A l'inverse, y a-t-il eu un « appel d'air » (plutôt un « appel d'offres ») pour inciter de jeunes allemands à se lancer dans une carrière universitaire ad hoc, en raison des licenciements des universitaires juifs ?
Réponse du Guichet
gds_et
- Département : Équipe du Guichet du Savoir
Le 30/01/2020 à 09h50
Bonjour,
Nous retrouvons peu d’exemples d’actes de résistance au sein des universités allemandes sous le IIIe Reich, et pour cause : l’adoption de la loi sur la restauration de la fonction publique le 7 avril 1933 a permis aux dirigeants nazi de destituer les fonctionnaires juifs ou considérés comme politiquement hostiles, y compris dans les universités.
Beaucoup d’intellectuels allemands émigrent dès 1933, notamment vers la France, et s’engagent dans la résistance depuis l’étranger :
« L’exode des intellectuels toucha environ 5 500 universitaires, écrivains, artistes et journalistes. […] en général les nombreux groupes d’exilés allemands ne sont formellement pas comptabilisés dans la résistance à Hitler. Mais, dans la réalité, ceux-ci constituèrent aussi une partie de la résistance politique ; cela permet de comprendre pourquoi dans certains domaines de la vie publique, dans les universités par exemple,il y eut en Allemagne si peu de résistance contre la mise au pas : tout simplement parce qu’un nombre considérable des opposants au régime avaient été expulsés ou réduits à prendre la fuite. Cela fut le cas pour une grande partie des élites politiques et culturelles de la République de Weimar qui voulurent, dès lors, poursuivre le combat depuis l’étranger. […] On sait que jusqu’à l’année 1939, le nombre des universitaires démis de leurs fonctions ou mis à la retraite d’office s’élève à environ 2 000. »

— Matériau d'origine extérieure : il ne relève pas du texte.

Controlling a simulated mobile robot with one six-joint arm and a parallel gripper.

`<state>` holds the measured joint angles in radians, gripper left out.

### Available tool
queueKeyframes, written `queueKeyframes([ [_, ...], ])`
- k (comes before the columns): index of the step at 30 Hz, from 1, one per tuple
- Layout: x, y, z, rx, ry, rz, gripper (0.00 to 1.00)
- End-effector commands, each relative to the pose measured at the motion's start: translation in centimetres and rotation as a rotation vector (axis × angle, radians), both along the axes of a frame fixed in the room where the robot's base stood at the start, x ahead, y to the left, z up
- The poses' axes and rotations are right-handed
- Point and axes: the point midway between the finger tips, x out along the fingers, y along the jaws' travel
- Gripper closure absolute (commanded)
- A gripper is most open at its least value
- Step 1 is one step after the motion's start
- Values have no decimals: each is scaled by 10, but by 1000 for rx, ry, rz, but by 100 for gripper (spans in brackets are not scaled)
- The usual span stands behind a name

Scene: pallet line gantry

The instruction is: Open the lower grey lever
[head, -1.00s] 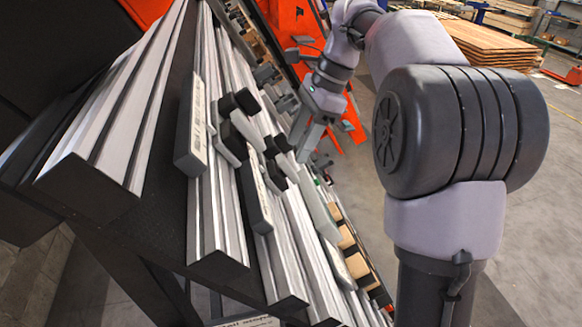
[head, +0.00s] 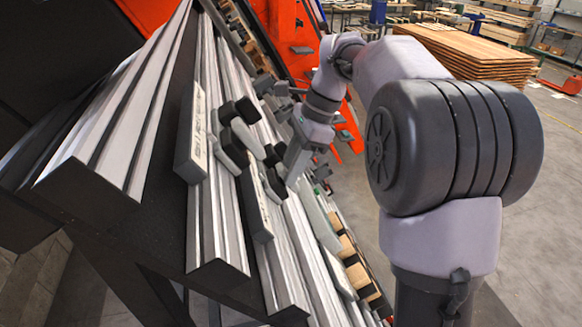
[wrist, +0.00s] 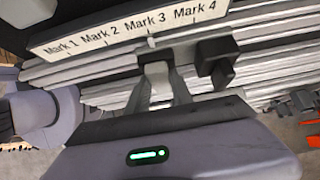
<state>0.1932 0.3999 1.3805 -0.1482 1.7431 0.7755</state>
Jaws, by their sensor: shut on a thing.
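In the wrist view a light grey lever end (wrist: 158,70) stands between the two fingers of my gripper (wrist: 158,82), which is shut on it. A dark lever knob (wrist: 216,62) sits just to the right, outside the fingers. A plate printed Mark 1 to Mark 4 (wrist: 128,30) lies beyond them. In the head view my gripper (head: 292,174) reaches the lower lever group from the right, beside a black knob (head: 274,184). The gripper hides part of that group, and the exact contact is not visible there. The lower plate (head: 257,205) lies left of it.
Another lever group with black knobs (head: 246,110) and its own plate (head: 190,140) is close by, up and left. Long metal profiles (head: 215,230) run beneath. A pale plate (head: 318,215) lies to the right. Open floor (head: 545,200) is at the far right.

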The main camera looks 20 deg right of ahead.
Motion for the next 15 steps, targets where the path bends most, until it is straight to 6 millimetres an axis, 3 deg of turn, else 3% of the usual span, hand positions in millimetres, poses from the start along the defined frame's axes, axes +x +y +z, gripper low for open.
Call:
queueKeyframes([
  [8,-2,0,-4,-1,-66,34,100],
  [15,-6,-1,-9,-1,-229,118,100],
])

MÖLLER, Horst. L’émigration hors de l’Allemagne nazie : Causes, phases et formes In : Exil et résistance au national-socialisme (1933-1945). Paris : Presses Sorbonne Nouvelle, 1998
« Difficile d’esquisser une sociologie de ces émigrés-résistants. Toutefois, nous disposons d’une statistique intéressante, établie par la préfecture de police de la Seine, le 7 novembre 1933, et qui recense 7 195 réfugiés en provenance d’Allemagne. Sur ce nombre, 4039 sont de nationalité allemande. Artistes, intellectuels et écrivains y sont surreprésentés (114 acteurs et artistes de music-hall, 139 avocats, 118 médecins, 70 musiciens ou chefs d’orchestre, 67 journalistes, 49 écrivains, 74 professeurs).

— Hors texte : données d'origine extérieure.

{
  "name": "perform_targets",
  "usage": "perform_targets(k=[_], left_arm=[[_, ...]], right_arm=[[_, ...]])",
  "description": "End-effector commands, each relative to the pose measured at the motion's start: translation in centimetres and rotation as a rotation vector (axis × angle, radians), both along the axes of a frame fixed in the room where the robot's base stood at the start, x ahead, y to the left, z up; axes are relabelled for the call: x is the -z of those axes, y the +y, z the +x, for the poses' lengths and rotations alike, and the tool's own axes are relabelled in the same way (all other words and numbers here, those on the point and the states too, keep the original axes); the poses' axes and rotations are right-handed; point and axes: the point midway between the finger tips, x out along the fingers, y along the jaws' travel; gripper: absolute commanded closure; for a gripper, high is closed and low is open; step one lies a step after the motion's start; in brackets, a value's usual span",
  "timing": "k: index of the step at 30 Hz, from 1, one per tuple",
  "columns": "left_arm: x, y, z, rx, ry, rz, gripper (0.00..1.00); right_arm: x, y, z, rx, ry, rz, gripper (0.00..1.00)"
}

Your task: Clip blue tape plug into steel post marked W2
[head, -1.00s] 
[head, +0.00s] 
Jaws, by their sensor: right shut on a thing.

Le nombre élevé des réfugiés appartenant aux professions libérales et aux intellectuels est une des caractéristiques de l’émigration allemande, à Paris, en 1933. Il est probable que ces catégories sociales sont également fortement représentées parmi les résistants allemands en France…, ce qui explique sans doute le nombre d’organes de presse et de publications qui paraissent en France à partir de la fin 1933. Ces Allemands entretiennent, pour certains, de longue date, des relations avec leurs homologues français. Ce qui permet de comprendre également comment et pourquoi ont été créés, dès 1933, des comités (regroupant savants, écrivains, intellectuels français) qui s’emploient à venir en aide à leurs collègues allemands et surtout qui coopèrent avec eux pour stigmatiser et combattre le fascisme allemand. »

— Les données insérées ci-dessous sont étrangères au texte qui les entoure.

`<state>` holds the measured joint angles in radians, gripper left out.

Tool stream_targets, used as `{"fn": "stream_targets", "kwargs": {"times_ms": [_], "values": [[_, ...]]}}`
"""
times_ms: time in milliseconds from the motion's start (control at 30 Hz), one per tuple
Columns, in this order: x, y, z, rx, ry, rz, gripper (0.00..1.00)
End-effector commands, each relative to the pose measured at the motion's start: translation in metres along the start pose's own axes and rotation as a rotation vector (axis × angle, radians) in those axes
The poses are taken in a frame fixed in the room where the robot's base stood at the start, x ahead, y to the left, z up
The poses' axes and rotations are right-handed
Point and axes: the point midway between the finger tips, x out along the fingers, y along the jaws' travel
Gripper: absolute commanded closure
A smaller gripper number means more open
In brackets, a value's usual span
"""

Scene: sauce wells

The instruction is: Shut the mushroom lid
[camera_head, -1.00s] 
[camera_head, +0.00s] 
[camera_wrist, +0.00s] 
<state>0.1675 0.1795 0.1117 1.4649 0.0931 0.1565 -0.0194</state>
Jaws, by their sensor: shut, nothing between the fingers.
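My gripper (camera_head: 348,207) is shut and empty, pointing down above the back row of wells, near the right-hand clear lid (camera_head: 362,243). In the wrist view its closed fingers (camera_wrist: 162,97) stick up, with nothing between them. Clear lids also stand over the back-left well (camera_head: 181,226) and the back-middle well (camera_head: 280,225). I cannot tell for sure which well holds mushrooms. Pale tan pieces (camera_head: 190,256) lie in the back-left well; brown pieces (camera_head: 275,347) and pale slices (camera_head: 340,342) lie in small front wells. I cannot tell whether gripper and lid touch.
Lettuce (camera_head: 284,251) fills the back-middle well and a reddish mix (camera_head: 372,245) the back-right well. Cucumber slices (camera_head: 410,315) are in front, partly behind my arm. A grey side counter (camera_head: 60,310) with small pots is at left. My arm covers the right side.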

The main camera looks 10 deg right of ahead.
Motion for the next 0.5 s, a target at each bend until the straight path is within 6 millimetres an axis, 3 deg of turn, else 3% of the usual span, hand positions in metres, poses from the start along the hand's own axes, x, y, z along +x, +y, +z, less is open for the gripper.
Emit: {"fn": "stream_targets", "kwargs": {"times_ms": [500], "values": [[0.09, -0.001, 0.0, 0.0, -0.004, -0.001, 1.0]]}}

Source : Des Allemands contre le nazisme : oppositions et résistances, 1933-1945 : actes du colloque franco-allemand organisé à Paris du 27 au 29 mai 1996 / publ. sous la dir. de Christine Levisse-Touzé et Stefan Martens
Parmi les exemples que nous pouvons citer, le plus connu est certainement le groupe La Rose blanche à l’université de Munich. Membre du "noyau dur" de ce groupe de résistance, Kurt Huber, un professeur de philosophie, fut arrêté le 27 février 1943, destitué de son doctorat et de sa chaire d'enseignement par l'université de Munich et traduit en justice le 19 avril 1943 pour "haute trahison" ; il est guillotiné le 13 juillet, à l'âge de quarante-neuf ans.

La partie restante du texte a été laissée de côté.